Il Pd è stata la via italiana alla ricerca di qualcosa che andasse oltre i recinti della vecchia sinistra (ne parlano sull’Espresso Massimiliano Panarari, Mauro Calise e Marco Valbruzzi). Ma ora è necessario andare oltre il Pd. E per farlo le identità vanno rafforzate, non scolorite. Intanto, si avvicina il momento di scelta del nuovo Capo dello Stato e sono rimasti senza risposte da più di un anno i temi istituzionali: la legge elettorale, il ruolo del Parlamento, l’assetto Stato-regioni.

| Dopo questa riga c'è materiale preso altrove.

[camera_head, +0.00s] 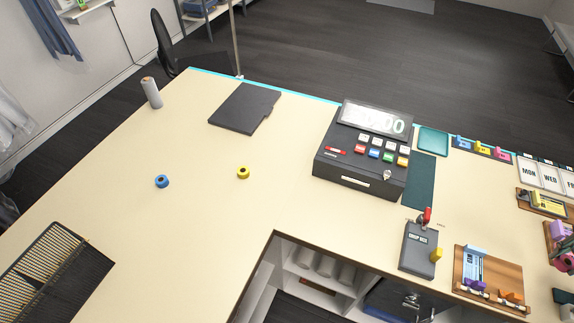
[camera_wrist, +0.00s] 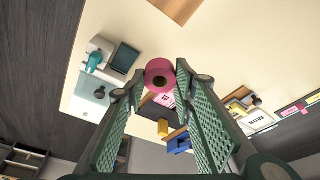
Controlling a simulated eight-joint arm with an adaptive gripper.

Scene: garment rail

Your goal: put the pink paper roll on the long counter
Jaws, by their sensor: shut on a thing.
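The pink paper roll (camera_wrist: 159,76) shows end-on in the wrist view, with a dark hole in its core. My gripper (camera_wrist: 160,84) has its green ribbed fingers closed on either side of the roll and grips it near the fingertips. The cream long counter (camera_head: 200,220) fills much of the head view; a cream surface (camera_wrist: 225,45) also lies behind the roll in the wrist view. I cannot tell how far the roll is above it. At the head view's right edge, a pink round shape (camera_head: 564,259) is partly cut off.
The left middle has bare room.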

Il ministro leghista Giancarlo Giorgetti ha avuto il merito di aver posto la questione di Draghi al Quirinale nei giusti termini. Un passaggio del premier da Palazzo Chigi al Quirinale significa un mutamento di portata costituzionale, il semi-presidenzialismo di fatto. Si può avversare questo scenario oppure auspicarlo. Draghi presidente può diventare la figura che riporta il sistema democratico nella fisiologia di un confronto politico e elettorale tra sinistra e destra, chiudendo la fase dell’emergenza. Ma allora serviranno opportuni correttivi nella Costituzione, non si può ignorare questo passaggio o trattare l’elezione del presidente come ordinaria amministrazione o come sterilizzazione del dibattito.
Anche il sistema politico italiano ha vissuto la sua transizione. Una transizione senza conversione dei partiti, dei leader, delle istituzioni, dei comportamenti e delle mentalità. Destinata a non portare da nessuna parte, come infatti è avvenuto. E ora siamo di nuovo al bivio.